Write down a list of all the horrible thinkgs he said and did to you and every time you have a weak moment or have that addictive feeling to call him, pull out that list and reread what he has done. Make a list of all the good and the bad and the bad outweigh the good, pull out that list and remember that you are beautiful, kind, generous, sweet, gentle, proud and deserve everything that is out their waiting for you, but remember, it will happen naturally. Your going to be ok with time and it can take a very long time, so, summer is almost here, surround yourself with new friends, different environment, family support, us and we will get ya thru this baby girl....Judy
Helpful - 0
303824 tn?1294871401
I am so proud of you! Even though it may not feel like it now...you did the right thing. Unfortunately there is nothing easy about a break up, but it WILL get better with time...I promise! You are already taking the necessary steps to mend your broken heart by cutting off all communication. Staying in contact only prolongs the hurt. Don't reminisce over all the "good" you had because the bad is always easily forgotten when you have a broken heart and you must remember why you are no longer together. The only thing to do now is just move forward (NOT backward)  and date again when you are ready. This situation will make you stronger as a woman and will help recognize the signs of an unworthy man in future relationships. Listen to your instincts and run at the first sign of any negativity that could land you right where you are now. Again..I am proud of you!!!!
Helpful - 0
646779 tn?1281996041
I agree with the others. It's easy to look back through rose tinted glasses at what you had with him, and easy to think about what you *think* you miss. At least you acknowledge he treated you badly, so that's one step in the right direction.

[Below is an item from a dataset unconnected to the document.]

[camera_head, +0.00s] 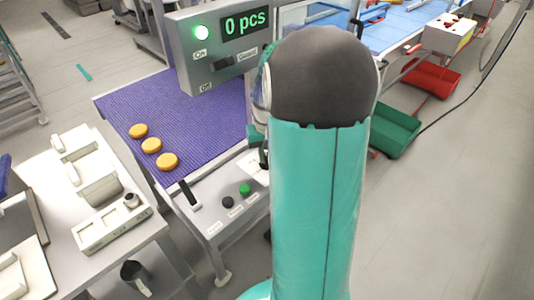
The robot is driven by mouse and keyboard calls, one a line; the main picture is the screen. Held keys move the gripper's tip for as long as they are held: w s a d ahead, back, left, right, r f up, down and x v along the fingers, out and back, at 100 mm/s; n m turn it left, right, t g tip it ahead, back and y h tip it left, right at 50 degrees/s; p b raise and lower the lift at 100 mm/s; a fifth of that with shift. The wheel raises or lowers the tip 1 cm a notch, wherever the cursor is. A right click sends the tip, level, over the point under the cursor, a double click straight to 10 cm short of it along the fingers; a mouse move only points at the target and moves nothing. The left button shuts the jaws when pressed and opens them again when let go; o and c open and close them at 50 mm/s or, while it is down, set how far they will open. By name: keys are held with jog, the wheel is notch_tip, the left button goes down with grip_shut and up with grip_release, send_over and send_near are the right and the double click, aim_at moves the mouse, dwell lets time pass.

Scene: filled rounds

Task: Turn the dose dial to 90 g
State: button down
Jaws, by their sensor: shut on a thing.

Like the others said, it's a step by step thing now and so you cannot expect to be feeling yourself just yet. But you are doing well in distracting yourself from him in different ways. Things will get better over time because feelings fade, you may find someone new to take your mind off him compltely, that time will come eventually. But in the mean time I would, like teko said, make a note of all his negative points and everytime you feel you are slipping into sadness about missing him, look at those points and remind yourself of why you ended the relationship.
Helpful - 0
Avatar universal
I have a smoking addiction. When I decided to quit, My reserve and will to do it was strong. Not so much that I wanted out, but knew that if I did not quit, it would destroy me.  As time went by, the good thoughts were the ones that I remembered. How it felt to sit and talk over a drink and a smoke, on the phone, etc. The bad things about it began to take a back seat in my memory and the impulse to go back crept into my thoughts. The more I allowed my mind to go there the stronger the impulse was and then all I could think about was going back.  Ultimately I did.  Oh that first one tasted soooo good, and I thought maybe I could continue to smoke and not go back to the control it had over me. Not this time.  NOT, Before long, my habit was just as bad if not worse than before. I thought it was something I could control and not let it get that bad again. Now, I am so sorry I let those thoughts into my mind, cause now the will power and the reserve is much weaker and the dream of getting out from under again, much weaker. I may never be able to do this again, it is much harder now!

Sound familiar?

Put one step in front of the other and keep walking, do not let your mind entertain the thought of what you are missing. Sit down and right down in black and white every instance you can remember about what was wrong with your relationship and post it on your fridge. Then, when you meet someone new, check back from time to time to make sure you are not falling for the same type guy in another body. Until you get your self esteem back this will be a danger for you. Do overs never work, no matter what the gift wrap looks like. Stay strong.
Helpful - 0
145992 tn?1341345074
Nothing, just keep going on with your with your life.  It will get better but only after time.  You’ve heard time heals all wounds, well this is the truth and it’s really the only thing left to do.  However, you can either chose to sit at home and be sad and depressed, thinking about a man who isn’t worth thinking of or you can go out with friends, go to parties, go shopping, go to the gym, get your nails done, do your hair, go on vacation, concentrate on school, get a part time job.  All of these things will distract you and then one day you will realize that you are not thinking about him.  You will catch yourself saying “gee, I haven’t even had one thought of him today.”  You will be on an emotional rollercoaster for awhile but in time it does get easier.  That’s all you can do but continue to keep moving forward.  Good luck.